The introduction to Encountering Islam describes Pitts's book as
"an intriguing and, as far as is known, unique combination of three
distinct genres: captivity narrative, travel account, and description of
Islam." There are 17th and 18th century books combining two of these
three elements, but it seems that no author but Pitts combines all three
strands within a single work. Auchterlonie comprehensively covered the three strands in
his lecture, and provided members of the audience with copies of two maps from his book. One traces Pitts's Arabian
journey in 1685 or 1686; the other shows his various travels in the
Mediterranean and Europe between 1678 and 1695.
Encountering Islam is divided into two main parts. In the first part, covering 96 pages, Auchterlonie puts Pitts' life and book in context. In his first chapter, 'Algiers as a Corsair State', Auchterlonie writes on Algiers and the Ottoman Empire; the political, social and economic organization of Algiers; the corsair economy; and the condition of slavery. Auchterlonie then gives an account of 'Joseph Pitts: The Man and his Background'. This is followed by a chapter on A Faithful Account of the Religion and Manners of the Mahometans, 1731, looking at it as a captivity narrative, as a travel account and as a description of Islam, and then recounting its publishing history.
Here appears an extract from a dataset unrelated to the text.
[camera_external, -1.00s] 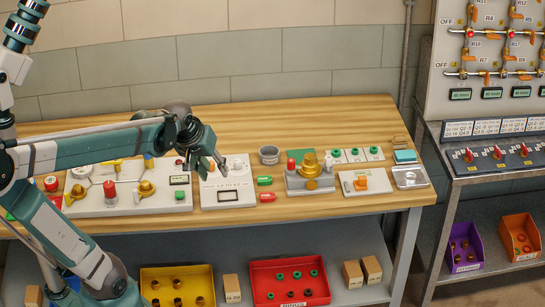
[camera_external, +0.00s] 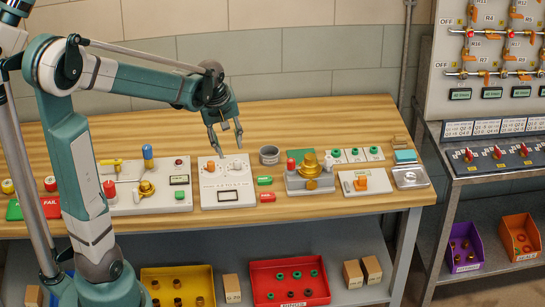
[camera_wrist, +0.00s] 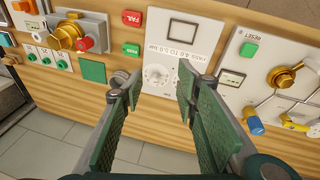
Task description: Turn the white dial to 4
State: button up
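The white dial (camera_external: 238,168) sits at the upper right of a white panel (camera_external: 208,189) on the wooden bench. In the wrist view the dial (camera_wrist: 158,75) shows pale and round between my fingertips, but I cannot read its setting. My gripper (camera_external: 226,148) is open and empty, pointing down above the panel. In the wrist view my gripper (camera_wrist: 158,88) has its two green pads apart on either side of the dial; contact is not visible.
An orange knob (camera_external: 210,166) is at the panel's upper left. A valve board (camera_external: 150,200) lies to its left. A grey cup (camera_external: 269,155), green tag (camera_external: 265,181), red tag (camera_external: 267,197) and brass valve assembly (camera_external: 310,172) are to its right.

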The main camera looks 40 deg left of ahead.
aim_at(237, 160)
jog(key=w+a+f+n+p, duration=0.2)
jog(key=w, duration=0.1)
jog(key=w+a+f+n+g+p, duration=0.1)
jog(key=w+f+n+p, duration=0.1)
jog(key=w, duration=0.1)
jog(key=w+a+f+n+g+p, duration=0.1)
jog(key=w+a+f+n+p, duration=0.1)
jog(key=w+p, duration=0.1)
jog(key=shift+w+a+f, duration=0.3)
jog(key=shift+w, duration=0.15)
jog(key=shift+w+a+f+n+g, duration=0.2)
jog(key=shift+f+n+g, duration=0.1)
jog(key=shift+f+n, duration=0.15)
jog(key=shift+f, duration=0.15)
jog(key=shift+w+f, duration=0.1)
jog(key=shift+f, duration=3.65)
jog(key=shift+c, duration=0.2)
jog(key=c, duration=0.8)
The second part of Encountering Islam reproduces A Faithful Account of the Religion and Manners of the Mahometans, 1731, with the addition of Auchterlonie's footnotes. The remaining 85 pages of Encountering Islam contain copious footnotes to the first and second parts of the book, an extensive bibliography, and separate indexes for each. The book also has a three-page foldout reproduction of an engraving of the Haram and Ka'bah entitled 'The most sacred and antient Temple of the Mahometans at Mecca'. This is one of two plates that Pitts added to the 1731 edition of his book, both of them copied without acknowledgement from Muhammad Rabadan's Mahometism Fully Explained.